Wherever the word "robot" appears in a line, copy that line.
----------------
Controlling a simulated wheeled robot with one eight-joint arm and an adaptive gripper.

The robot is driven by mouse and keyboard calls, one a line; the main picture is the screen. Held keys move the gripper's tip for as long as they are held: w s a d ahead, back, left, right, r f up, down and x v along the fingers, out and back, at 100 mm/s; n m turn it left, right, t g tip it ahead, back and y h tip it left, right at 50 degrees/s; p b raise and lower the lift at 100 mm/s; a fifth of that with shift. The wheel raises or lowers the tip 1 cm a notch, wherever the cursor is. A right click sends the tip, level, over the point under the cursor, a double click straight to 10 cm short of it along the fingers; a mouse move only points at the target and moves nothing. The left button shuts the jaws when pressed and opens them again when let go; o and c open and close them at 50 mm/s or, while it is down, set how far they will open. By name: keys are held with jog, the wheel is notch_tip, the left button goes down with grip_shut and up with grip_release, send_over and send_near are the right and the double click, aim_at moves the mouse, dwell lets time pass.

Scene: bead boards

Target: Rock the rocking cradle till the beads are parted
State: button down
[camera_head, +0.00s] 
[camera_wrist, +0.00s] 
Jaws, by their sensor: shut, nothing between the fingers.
----------------
**Result**
Controlling a simulated wheeled robot with one eight-joint arm and an adaptive gripper.
The robot is driven by mouse and keyboard calls, one a line; the main picture is the screen. Held keys move the gripper's tip for as long as they are held: w s a d ahead, back, left, right, r f up, down and x v along the fingers, out and back, at 100 mm/s; n m turn it left, right, t g tip it ahead, back and y h tip it left, right at 50 degrees/s; p b raise and lower the lift at 100 mm/s; a fifth of that with shift. The wheel raises or lowers the tip 1 cm a notch, wherever the cursor is. A right click sends the tip, level, over the point under the cursor, a double click straight to 10 cm short of it along the fingers; a mouse move only points at the target and moves nothing. The left button shuts the jaws when pressed and opens them again when let go; o and c open and close them at 50 mm/s or, while it is down, set how far they will open. By name: keys are held with jog, the wheel is notch_tip, the left button goes down with grip_shut and up with grip_release, send_over and send_near are the right and the double click, aim_at moves the mouse, dwell lets time pass.

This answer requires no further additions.